Controlling anisotropy in 2D microscopic models of growth

TL;DR

This paper investigates how to control and quantify interface anisotropy in 2D lattice models, providing methods to tune interface energy and analyze growth patterns relevant to nanoscale non-equilibrium processes.

Contribution

It introduces a broken-bond model for calculating surface stiffness and line tension anisotropy in a 2D Ising model, supported by Monte Carlo simulations and a smoothing parameter for experimental resolution.

Findings

Minimal stiffness anisotropy conditions identified

Quantitative agreement with Monte Carlo simulations achieved

A smoothing parameter mimics experimental microscopy resolution

Abstract

The quantitative knowledge of interface anisotropy in lattice models is a major issue, both for the parametrization of continuum interface models, and for the analysis of experimental observations. In this paper, we focus on the anisotropy of line tension and stiffness, which plays a major role both in equilibrium shapes and fluctuations, and in the selection of nonequilibrium growth patterns. We consider a 2D Ising Hamiltonian on a square lattice with first and second-nearest-neighbor interactions. The surface stiffness and line tension are calculated by means of a broken-bond model for arbitrary orientations.
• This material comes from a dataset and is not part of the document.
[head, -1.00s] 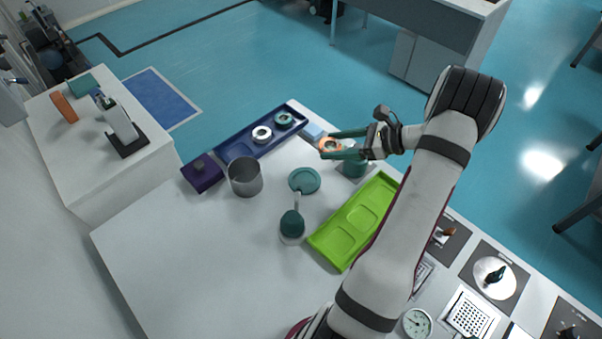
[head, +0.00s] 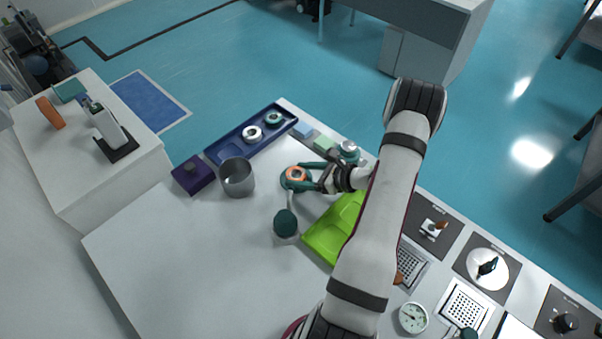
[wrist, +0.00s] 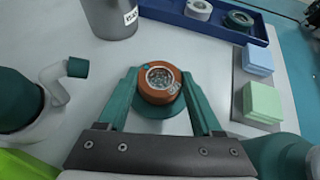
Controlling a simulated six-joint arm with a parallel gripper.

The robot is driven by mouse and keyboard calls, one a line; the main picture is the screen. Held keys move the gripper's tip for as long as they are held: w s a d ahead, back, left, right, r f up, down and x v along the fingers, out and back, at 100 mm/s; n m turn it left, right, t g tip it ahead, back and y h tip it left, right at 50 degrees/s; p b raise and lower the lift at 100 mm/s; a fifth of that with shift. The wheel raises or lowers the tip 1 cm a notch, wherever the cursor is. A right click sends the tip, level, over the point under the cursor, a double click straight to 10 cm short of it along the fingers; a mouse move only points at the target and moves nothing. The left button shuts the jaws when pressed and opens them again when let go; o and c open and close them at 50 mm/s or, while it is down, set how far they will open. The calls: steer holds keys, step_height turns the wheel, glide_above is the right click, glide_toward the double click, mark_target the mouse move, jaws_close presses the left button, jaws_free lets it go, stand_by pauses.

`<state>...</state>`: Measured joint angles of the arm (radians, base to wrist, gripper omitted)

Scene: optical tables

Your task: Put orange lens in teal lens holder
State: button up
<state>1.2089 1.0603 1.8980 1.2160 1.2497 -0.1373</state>
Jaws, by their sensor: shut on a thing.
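My gripper (head: 298,174) is shut on the orange lens (head: 295,174), which also shows between its teal fingers in the wrist view (wrist: 160,83). The round teal lens holder (head: 284,182) is directly under the lens and partly hidden by it and the fingers. In the wrist view the holder's teal rim (wrist: 160,124) shows below the lens. I cannot tell whether the lens touches the holder or hangs just above it.
A grey metal cup (head: 237,178), a purple box (head: 194,175) and a blue tray (head: 228,148) with two ring-shaped parts stand at the back left. A teal-topped bottle (head: 286,225) and a green tray (head: 325,237) are close in front. Free table lies front left.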

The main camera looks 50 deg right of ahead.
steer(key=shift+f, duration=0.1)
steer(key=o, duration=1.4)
The analysis of the interface energy allows us to determine the conditions under which stiffness anisotropy is minimal. These results are supported by a quantitative comparison with kinetic Monte Carlo simulations, based on the coupling of a field of mobile atoms to a condensed phase. Furthermore, we introduce a generic smoothing parameter which allows one to mimic the finite resolution of experimental microscopy techniques. Our results provide a method to fine-tune the interface energy in models of nanoscale non-equilibrium processes, where anisotropy and fluctuations combine and give rise to non-trivial morphologies.